MPEG-4 Structured Audio (SA) is the audio-synthesis toolset in
MPEG-4. It provides a powerful, standardized framework for low-bitrate,
high-quality audio for interactive multimedia. MPEG-4 soundtracks
may combine both compressed recorded sound and synthesized sounds
through the use of a mix-down and post-production format called
AudioBIFS [11].
SA is built around the music language SAOL, which stands for Structured
Audio Orchestra Language [3]. SAOL comes from the MusiccN and
Csound traditions; its definition is fixed in the MPEG-4 standard
and the technology has been released into the public domain. SAOL
standardizes many of the techniques in the common practice of
software-synthesis; it uses the model of an orchestra of
instruments playing notes from a score. Each
instrument is a unit-generator-based computer program that implements
a digital-synthesis or digital-effects-processing algorithm. Unit
generators in SAOL are termed opcodes; there is a set of
primitive opcodes fixed in the standard, and musicians may also
design and transmit new opcodes written in SAOL.
Many synthesis algorithms make use of wavetables that contain
audio-sample data.
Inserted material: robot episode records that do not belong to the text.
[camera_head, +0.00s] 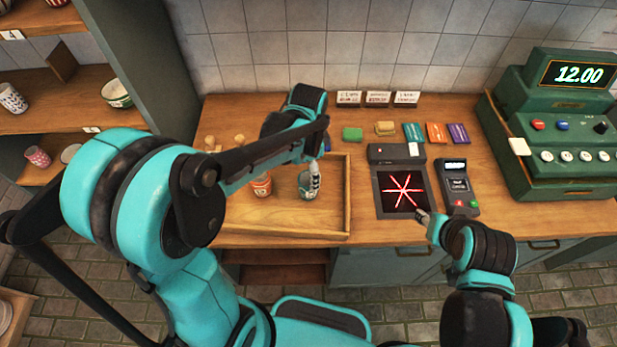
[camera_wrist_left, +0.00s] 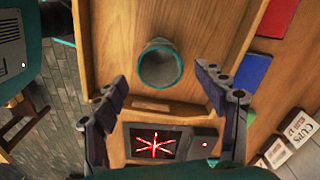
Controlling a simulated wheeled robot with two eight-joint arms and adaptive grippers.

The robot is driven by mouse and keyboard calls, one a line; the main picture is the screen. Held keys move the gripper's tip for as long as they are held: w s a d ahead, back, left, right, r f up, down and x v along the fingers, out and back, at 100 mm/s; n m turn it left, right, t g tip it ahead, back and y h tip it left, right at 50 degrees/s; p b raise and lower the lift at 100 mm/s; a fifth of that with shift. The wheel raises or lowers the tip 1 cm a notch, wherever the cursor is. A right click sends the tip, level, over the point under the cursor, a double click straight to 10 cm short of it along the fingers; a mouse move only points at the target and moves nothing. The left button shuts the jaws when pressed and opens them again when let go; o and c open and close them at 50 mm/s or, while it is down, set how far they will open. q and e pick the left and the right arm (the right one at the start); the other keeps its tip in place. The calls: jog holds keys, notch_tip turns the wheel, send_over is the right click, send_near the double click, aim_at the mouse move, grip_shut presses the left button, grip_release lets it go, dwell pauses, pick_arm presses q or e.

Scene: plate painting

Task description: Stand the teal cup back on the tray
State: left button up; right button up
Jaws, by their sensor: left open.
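The teal cup (camera_head: 306,190) is inside the wooden tray (camera_head: 346,205), toward its right side, partly hidden by my left gripper (camera_head: 315,178). A patterned orange cup (camera_head: 262,186) stands in the tray to the left. My right gripper (camera_head: 423,215) is by the scanner; its jaws are too small to read.
A black scanner (camera_head: 389,210) with red lines and a card terminal (camera_head: 456,184) are right of the tray. A green cash register (camera_head: 555,145) stands at far right. Small coloured blocks and cards (camera_head: 436,133) lie behind. Shelves with cups (camera_head: 115,92) are at left.

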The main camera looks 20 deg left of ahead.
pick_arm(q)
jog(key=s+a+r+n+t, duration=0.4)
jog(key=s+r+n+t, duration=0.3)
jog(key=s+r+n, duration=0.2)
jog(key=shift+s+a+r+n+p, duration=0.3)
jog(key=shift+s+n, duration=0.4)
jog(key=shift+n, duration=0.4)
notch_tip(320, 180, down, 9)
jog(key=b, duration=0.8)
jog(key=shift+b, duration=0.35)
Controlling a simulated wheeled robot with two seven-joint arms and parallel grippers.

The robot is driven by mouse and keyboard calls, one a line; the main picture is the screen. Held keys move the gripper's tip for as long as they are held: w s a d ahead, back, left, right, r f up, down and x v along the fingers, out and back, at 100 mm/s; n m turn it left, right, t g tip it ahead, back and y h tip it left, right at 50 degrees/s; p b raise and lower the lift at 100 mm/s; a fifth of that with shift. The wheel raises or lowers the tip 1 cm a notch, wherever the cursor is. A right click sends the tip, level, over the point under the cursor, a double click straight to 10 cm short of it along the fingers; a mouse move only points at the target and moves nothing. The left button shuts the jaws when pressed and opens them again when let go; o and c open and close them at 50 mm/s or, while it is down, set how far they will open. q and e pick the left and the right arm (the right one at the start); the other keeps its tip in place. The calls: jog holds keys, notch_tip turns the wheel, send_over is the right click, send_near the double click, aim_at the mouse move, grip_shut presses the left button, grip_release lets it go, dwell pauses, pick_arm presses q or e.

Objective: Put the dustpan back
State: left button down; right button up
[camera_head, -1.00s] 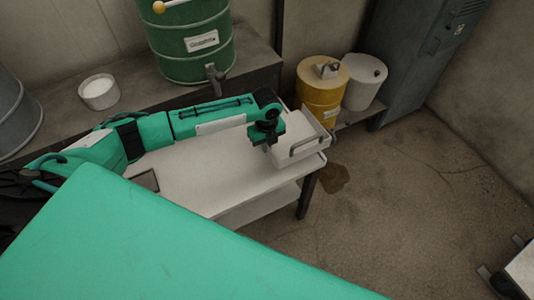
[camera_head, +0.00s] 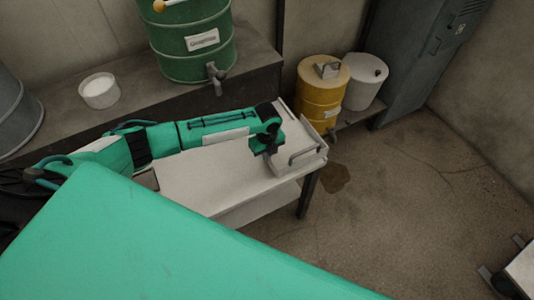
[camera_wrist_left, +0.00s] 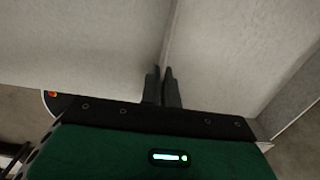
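The dustpan (camera_head: 300,138), a pale grey, box-like pan with a bar handle on its right front side, is at the right end of the white table (camera_head: 205,178). My left gripper (camera_head: 268,148) is at its left side, pointing down. In the left wrist view my left gripper (camera_wrist_left: 164,82) has its two dark fingers close together, with a thin pale wall of the dustpan (camera_wrist_left: 167,45) between them. Whether the dustpan's underside rests fully on the table is hidden. My right gripper is not in view.
A yellow drum (camera_head: 322,92) and a white drum (camera_head: 366,80) stand behind the table's right end. A green barrel (camera_head: 190,40) with a tap and a white bowl (camera_head: 99,91) stand on the back ledge. Floor at right is mostly clear.

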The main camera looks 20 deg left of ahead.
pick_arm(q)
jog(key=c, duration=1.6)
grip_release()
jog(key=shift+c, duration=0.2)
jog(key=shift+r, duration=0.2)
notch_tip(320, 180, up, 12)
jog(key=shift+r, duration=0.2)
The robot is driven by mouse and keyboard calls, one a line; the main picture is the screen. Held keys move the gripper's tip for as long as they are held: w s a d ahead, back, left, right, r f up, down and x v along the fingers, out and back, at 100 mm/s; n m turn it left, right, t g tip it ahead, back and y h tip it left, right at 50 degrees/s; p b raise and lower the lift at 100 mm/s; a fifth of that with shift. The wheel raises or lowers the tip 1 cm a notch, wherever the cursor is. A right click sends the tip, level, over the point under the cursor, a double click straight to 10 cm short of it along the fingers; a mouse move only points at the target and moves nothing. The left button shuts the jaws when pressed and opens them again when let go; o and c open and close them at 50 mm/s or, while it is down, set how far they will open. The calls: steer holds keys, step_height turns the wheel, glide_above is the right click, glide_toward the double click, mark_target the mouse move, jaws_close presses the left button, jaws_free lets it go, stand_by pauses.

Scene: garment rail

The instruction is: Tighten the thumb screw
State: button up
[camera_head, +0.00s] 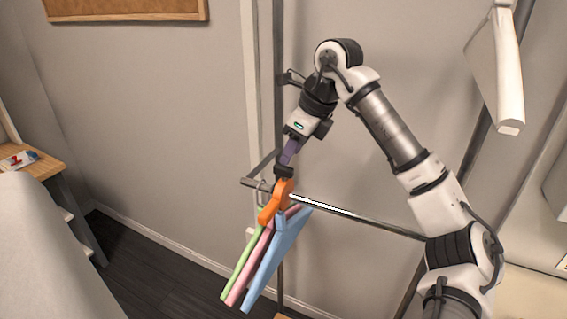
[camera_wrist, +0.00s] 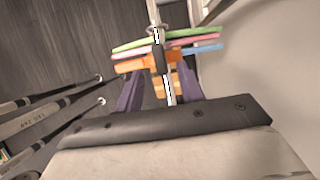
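My gripper (camera_head: 284,174), with purple fingers, reaches down to the left end of the thin metal rail (camera_head: 385,226). An orange piece (camera_head: 270,208) hangs on the rail just below my gripper, in front of green, pink and blue (camera_head: 278,258) panels. In the wrist view my gripper (camera_wrist: 160,82) has its two purple fingers apart, on either side of the rail (camera_wrist: 169,91). The orange piece (camera_wrist: 132,66) lies at and beyond the fingertips; contact cannot be told. No thumb screw can be made out clearly.
An upright post (camera_head: 279,110) stands behind my gripper. A wooden desk (camera_head: 35,166) is at the left and a white fixture (camera_head: 497,75) at upper right. Dark bars (camera_wrist: 50,105) cross the left of the wrist view. Dark floor (camera_head: 140,270) lies open at lower left.

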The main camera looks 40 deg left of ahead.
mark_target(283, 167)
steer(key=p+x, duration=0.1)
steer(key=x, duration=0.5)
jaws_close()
There are a number of standard generators for
filling wavetables with data in SAOL. Wavetables can also be delivered
dynamically in an MPEG-4 bitstream; this dynamic wavetable
capability brings to SAOL the possibility of implementing traditional
audio coders or analysis/synthesis functions. The idea of using
the SA format to act as a programmable natural audio decoder,
adapted in different ways to different audio signals, is termed
generalized audio coding [12].
The timing model in SA is in part derived from its Music-N heritage and in part based on new requirements imposed on it by the streaming-media framework.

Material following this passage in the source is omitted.